CORONA DEL MAR : Protest Quickly Stops Speed-Bump Plans

Lucy Harrison said she couldn't believe her eyes when she went to her front yard one recent morning and saw a yellow-and-black street sign announcing that speed bumps would be installed in front of her home.

"We didn't sign a petition. We don't want speed bumps, and we can't stand them," Harrison told the City Council this week about the bumps that are slated to go in on Carnation Avenue.

However, equally baffled are most of her neighbors, who have been waiting for more than a year to have the speed deterrents installed.

"The majority of neighbors on our street want this and would like to see it through," said Linda Lumsden, a Carnation Avenue resident who organized the petition drive for the speed bumps.

"The system was followed," added resident Laurie Gore, also a bump supporter.

At issue are five speed bumps scheduled to be constructed on the residential street, primarily between 2nd and 4th streets, to slow traffic on the thoroughfare that feeds into busy Coast Highway.

Many residents in the neighborhood have worked diligently to have the bumps installed, and now the resistance of some neighbors is stalling the construction, which was expected to be completed by June.

The city decided that it was best to halt the project, rather than spend $1,000 per bump, if not all residents are in agreement.

"There are people in the affected area who feel very strongly on both sides of the issue," said Benjamin J. Nolan, public works director.

City Manager Kevin J. Murphy said at Tuesday's meeting that the city will poll the residents there to see if, in fact, the majority is in favor of the bumps. That move may set a precedent, switching the responsibility for polling the neighbors from the residents to the city.

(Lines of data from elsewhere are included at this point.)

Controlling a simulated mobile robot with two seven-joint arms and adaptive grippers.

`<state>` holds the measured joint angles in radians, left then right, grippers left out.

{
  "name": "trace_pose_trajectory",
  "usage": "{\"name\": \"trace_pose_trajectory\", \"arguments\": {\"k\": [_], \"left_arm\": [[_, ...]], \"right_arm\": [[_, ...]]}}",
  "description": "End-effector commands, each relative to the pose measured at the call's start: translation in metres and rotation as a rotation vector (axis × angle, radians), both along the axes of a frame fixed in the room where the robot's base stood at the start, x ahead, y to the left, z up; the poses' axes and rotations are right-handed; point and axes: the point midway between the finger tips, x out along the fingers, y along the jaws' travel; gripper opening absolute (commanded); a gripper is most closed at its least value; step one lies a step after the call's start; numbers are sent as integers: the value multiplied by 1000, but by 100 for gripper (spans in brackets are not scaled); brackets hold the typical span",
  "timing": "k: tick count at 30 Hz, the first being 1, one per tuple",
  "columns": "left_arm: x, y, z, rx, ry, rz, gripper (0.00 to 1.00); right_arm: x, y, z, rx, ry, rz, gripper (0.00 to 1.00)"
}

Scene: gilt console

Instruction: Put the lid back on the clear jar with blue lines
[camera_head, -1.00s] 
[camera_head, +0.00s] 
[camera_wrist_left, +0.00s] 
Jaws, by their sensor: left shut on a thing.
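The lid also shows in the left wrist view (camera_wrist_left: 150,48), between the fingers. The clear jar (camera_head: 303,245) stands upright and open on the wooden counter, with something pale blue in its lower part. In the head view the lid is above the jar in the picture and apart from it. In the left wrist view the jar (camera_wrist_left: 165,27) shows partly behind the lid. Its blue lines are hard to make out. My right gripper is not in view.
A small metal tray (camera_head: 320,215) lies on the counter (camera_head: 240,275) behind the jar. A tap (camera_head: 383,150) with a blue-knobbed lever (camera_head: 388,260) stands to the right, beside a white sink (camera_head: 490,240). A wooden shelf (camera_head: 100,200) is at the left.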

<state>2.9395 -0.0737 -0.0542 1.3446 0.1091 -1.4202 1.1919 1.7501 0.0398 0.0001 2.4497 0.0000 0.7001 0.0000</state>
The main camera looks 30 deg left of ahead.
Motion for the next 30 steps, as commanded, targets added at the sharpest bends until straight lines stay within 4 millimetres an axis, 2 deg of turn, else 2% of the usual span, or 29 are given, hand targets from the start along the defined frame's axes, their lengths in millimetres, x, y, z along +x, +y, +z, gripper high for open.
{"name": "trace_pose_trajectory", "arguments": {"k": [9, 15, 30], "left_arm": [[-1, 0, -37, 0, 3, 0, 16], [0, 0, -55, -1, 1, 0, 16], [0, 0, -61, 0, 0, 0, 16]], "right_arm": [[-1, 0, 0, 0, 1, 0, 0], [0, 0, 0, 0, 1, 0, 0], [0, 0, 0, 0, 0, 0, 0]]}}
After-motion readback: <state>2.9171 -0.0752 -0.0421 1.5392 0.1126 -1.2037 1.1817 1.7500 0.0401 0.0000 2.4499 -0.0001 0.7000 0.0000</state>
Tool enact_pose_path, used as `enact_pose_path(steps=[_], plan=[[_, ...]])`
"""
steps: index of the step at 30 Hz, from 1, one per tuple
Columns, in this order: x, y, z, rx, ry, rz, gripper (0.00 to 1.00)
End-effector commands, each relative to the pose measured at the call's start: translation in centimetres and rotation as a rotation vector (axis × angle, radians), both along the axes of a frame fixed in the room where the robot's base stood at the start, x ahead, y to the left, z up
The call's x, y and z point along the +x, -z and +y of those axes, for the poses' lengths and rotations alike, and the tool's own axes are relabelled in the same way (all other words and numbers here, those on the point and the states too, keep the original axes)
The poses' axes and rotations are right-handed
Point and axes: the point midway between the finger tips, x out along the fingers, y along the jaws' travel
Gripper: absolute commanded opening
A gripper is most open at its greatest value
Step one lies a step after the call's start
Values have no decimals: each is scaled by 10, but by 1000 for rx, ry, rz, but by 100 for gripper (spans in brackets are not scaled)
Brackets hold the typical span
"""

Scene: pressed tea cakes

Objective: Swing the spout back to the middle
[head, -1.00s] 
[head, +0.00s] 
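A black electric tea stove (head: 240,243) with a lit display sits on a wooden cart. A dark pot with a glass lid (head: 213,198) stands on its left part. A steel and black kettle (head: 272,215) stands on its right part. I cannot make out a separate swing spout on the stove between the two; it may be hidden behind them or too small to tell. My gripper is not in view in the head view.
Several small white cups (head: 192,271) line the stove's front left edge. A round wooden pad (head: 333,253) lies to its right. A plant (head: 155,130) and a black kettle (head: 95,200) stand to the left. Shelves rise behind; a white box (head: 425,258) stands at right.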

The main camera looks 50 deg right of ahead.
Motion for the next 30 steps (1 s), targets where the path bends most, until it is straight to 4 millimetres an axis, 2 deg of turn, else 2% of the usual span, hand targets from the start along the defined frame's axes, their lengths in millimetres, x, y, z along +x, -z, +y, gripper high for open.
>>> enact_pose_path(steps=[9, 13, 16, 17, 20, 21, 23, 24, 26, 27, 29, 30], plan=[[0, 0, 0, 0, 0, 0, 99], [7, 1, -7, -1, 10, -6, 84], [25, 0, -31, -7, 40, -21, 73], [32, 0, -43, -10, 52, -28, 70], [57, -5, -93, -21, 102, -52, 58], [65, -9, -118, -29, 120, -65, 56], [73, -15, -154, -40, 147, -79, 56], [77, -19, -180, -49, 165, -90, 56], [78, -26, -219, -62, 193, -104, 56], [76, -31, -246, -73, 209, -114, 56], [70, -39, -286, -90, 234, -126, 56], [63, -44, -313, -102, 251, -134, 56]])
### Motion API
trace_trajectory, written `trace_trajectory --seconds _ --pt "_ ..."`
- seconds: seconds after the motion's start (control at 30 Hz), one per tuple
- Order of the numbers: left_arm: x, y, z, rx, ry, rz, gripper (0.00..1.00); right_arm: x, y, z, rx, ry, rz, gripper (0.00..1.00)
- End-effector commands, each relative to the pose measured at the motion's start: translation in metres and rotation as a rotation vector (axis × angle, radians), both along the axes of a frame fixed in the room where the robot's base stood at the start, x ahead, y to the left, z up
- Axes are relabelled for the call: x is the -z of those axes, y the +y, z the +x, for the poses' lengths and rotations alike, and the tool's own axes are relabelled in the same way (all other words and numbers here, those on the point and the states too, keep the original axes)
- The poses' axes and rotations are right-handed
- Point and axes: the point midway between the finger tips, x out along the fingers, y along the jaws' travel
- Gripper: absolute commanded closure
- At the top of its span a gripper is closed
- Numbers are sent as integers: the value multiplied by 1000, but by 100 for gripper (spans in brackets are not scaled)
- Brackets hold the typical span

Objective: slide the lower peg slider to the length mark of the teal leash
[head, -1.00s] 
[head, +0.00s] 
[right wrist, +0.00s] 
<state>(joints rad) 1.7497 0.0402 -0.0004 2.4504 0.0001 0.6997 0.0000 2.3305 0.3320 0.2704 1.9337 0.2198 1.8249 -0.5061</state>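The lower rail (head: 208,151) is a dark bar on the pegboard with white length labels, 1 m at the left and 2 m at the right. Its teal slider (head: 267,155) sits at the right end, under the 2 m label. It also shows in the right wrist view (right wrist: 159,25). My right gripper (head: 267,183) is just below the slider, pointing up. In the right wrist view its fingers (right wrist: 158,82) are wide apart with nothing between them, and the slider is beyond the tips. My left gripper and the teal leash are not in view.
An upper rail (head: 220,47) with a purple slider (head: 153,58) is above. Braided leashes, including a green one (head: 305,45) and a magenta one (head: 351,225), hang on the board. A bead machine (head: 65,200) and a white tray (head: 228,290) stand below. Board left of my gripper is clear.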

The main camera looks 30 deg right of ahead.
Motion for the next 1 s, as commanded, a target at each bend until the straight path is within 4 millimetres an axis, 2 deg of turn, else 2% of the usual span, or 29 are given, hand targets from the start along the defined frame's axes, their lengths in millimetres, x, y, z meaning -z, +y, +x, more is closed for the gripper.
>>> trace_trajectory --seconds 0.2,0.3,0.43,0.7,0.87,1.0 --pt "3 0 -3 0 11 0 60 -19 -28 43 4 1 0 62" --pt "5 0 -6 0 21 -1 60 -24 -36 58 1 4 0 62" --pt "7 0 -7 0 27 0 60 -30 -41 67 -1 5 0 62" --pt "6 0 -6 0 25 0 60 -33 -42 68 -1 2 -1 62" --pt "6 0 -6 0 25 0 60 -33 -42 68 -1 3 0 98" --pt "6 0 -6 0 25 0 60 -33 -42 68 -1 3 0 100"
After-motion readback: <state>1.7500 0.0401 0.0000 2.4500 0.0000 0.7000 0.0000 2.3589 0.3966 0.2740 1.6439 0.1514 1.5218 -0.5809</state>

Under the street-bump policy, Newport Beach residents who want bumps installed need to win 65% of their neighbors' support through petition signatures. That was done on Carnation Avenue, but the city now will poll the residents by sending postage-paid postcards on which residents will cast their votes.

The council will vote at a future meeting on whether the city policy should change so that the city, not neighbors, should take control of polling residents about speed bumps.